Известны мне законы аллегорий (nomoys allegorias), хотя не сам я изобрел их, но нашел в сочинениях других». Согласно этим законам некоторые придают всем написанным словам иной, не общеупотребительный смысл. Воду они не считают водой, рыбу – рыбой, растение – растением и т. п. Все слова, как и сновидения, они объясняют «сообразно со своими понятиями» и своими намерениями. Этот субъективизм и произвол возмущают св. Василия, и он с вызовом заявляет о своем буквалистском понимании текстов Писания: «А я, слыша о траве, траву и разумею; так же – растение, рыбу, зверя и скот, – все, чем оно поименовано, за то и принимаю» (Нот. in Hex. IX I)14. Этим, считает Василий, он воздает большую славу Творцу и Автору Писания, чем те, кто своими измышлениями пытаются придать ему как бы еще большую важность. Однако это означает не что иное, как ставить «себя мудрее слов Духа и под видом толкования вносить свои собственные мысли. Поэтому будем так разуметь, как написано (IX 2).

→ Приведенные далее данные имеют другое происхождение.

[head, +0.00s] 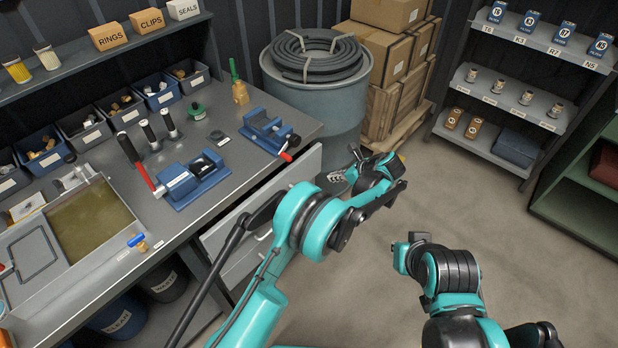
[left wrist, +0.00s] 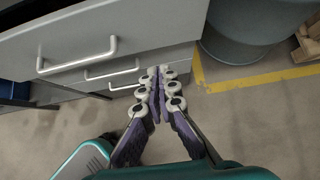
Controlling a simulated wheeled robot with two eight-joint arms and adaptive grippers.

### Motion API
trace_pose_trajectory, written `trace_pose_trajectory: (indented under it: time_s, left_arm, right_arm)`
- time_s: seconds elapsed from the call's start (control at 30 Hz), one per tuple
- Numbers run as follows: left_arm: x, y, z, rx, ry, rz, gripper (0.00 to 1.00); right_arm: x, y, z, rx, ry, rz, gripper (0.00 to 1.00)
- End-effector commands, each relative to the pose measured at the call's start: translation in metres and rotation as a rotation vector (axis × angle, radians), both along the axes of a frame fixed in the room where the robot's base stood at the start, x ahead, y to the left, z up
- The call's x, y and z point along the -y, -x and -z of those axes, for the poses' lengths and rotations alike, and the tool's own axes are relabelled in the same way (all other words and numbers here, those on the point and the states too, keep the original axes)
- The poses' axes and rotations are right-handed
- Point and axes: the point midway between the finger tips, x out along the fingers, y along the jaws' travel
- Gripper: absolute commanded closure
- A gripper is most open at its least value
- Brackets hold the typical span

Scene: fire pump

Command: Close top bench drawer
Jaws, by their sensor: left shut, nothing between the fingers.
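The top bench drawer (left wrist: 130,30) is pulled out from the bench. Its grey front and bar handle (left wrist: 76,56) show at the left in the left wrist view, with a dark opening behind the front's top edge. In the head view the drawer (head: 308,165) juts out beyond the bench's right side, partly hidden by my left arm. My left gripper (left wrist: 160,74) is shut and empty, in front of the drawers near the right end of the top front. In the head view the left gripper (head: 342,175) is beside the drawer's far end. My right gripper's fingers do not show.
Lower drawers with handles (left wrist: 112,72) sit beneath. A blue-grey barrel (head: 318,105) with a coiled hose stands just beyond the drawer, beside stacked boxes (head: 385,50). A vise (head: 268,130) is on the bench (head: 225,200). The floor to the right is clear.

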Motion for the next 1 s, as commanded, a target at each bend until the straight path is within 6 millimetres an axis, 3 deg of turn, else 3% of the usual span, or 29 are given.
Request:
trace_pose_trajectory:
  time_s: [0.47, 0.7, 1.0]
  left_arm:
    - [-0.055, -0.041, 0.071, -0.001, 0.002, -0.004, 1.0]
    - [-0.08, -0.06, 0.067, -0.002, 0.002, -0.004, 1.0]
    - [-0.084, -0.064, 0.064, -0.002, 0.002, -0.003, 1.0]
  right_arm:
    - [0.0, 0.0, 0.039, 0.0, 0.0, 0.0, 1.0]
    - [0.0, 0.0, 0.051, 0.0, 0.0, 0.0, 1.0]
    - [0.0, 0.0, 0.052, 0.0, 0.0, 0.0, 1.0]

И в ряде других мест св. Василий нередко стремится противопоставить свое «обнаженное от всяких измышлений ума» понимание Писания (Нот. III 8) псевдовозвышенным, в его терминологии, иносказательным толкованиям, подобным «басням старых женщин». Размышляя о создании Богом тверди, которую Он назвал небом (Быт.1:8), и зная уже иносказательные толкования этого фрагмента, он утверждает: «Если кто скажет, что небо означает силы созерцательные, а твердь – силы деятельные, приводящие в исполнение то, что необходимо исполнить, то, принимая это как остроумное слово, не согласимся вполне, что оно истинно» (там же). Ясно, что Василий бросает здесь камни и в огород своего брата св. Григория Нисского, для которого подобный пан-аллегоризм, как мы увидим, был нормой подхода к текстам Писания. Да, собственно, он вступает во внутреннюю полемику и с самим собой, ибо в целом и сам достаточно часто вынужден был и отнюдь не без удовольствия прибегать к иносказательным приемам экзегезы (в том числе, как мы увидим ниже, он аллегорически и весьма произвольно толкует и вышеприведенный стих из Шестоднева о создании тверди) и обосновывать их теоретически.

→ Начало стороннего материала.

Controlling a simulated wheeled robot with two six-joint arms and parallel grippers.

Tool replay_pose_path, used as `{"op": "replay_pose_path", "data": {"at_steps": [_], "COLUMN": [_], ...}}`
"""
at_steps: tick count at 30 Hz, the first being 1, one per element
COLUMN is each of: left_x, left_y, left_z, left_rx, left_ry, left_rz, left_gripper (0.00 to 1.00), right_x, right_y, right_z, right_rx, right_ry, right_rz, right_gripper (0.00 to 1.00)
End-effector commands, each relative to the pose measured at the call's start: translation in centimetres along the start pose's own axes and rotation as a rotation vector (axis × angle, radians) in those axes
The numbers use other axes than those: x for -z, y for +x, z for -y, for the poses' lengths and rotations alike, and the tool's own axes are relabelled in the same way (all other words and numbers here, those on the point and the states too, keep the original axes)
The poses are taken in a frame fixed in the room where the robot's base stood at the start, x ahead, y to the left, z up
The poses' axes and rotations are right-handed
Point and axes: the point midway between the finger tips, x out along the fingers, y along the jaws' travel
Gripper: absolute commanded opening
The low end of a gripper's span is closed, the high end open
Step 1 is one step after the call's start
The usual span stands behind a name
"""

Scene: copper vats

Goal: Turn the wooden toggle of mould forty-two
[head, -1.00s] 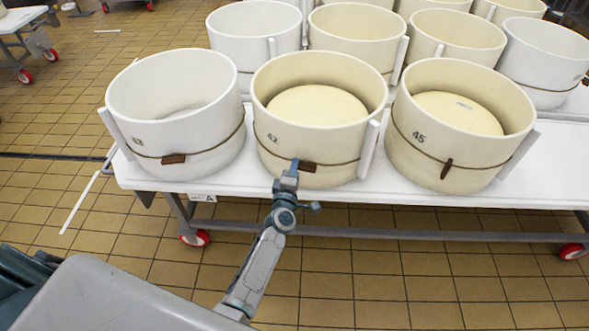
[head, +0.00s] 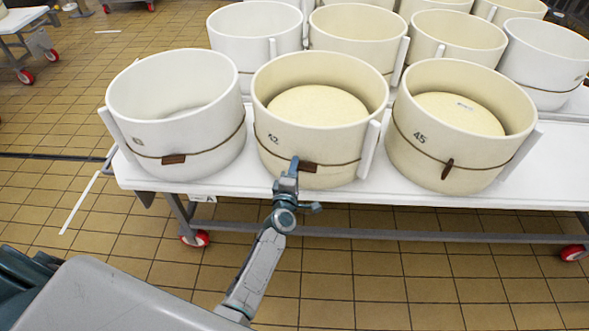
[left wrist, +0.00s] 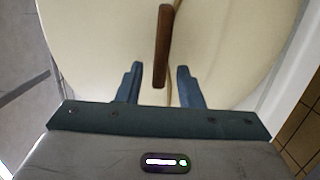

В Гомилиях на Шестоднев аллегорическая методика сталкивается вплотную с фундаментальным христианским креационизмом и онтологизмом, пожалуй, впервые с наибольшей силой проявившимися именно у Василия Великого. В Шестодневе речь идет о сотворении Богом материального мира из ничего; мира совершеннейшего и прекрасного. После очередного этапа творения Бог сам восхищается результатами своего творчества (в Книге Бытия повторяется рефрен: «И увидел Бог, что это хорошо /прекрасно – kalon/»). Как же здесь отказаться от буквального понимания термина, означающего ту или иную реальность, составляющую часть этого прекрасного мира? Тем более, что они созданы и в похвалу Богу (ср. призывы пророка Даниила и псалмопевца Давида к неодушевленным предметам, стихиям, животным и растениям хвалить Творца: Дан.3:64–72; Пс.148:7–10). Именно поэтому св. Василий стремится прочитать Шестоднев более или менее буквально, подчеркивая красоту и совершенство тварного мира.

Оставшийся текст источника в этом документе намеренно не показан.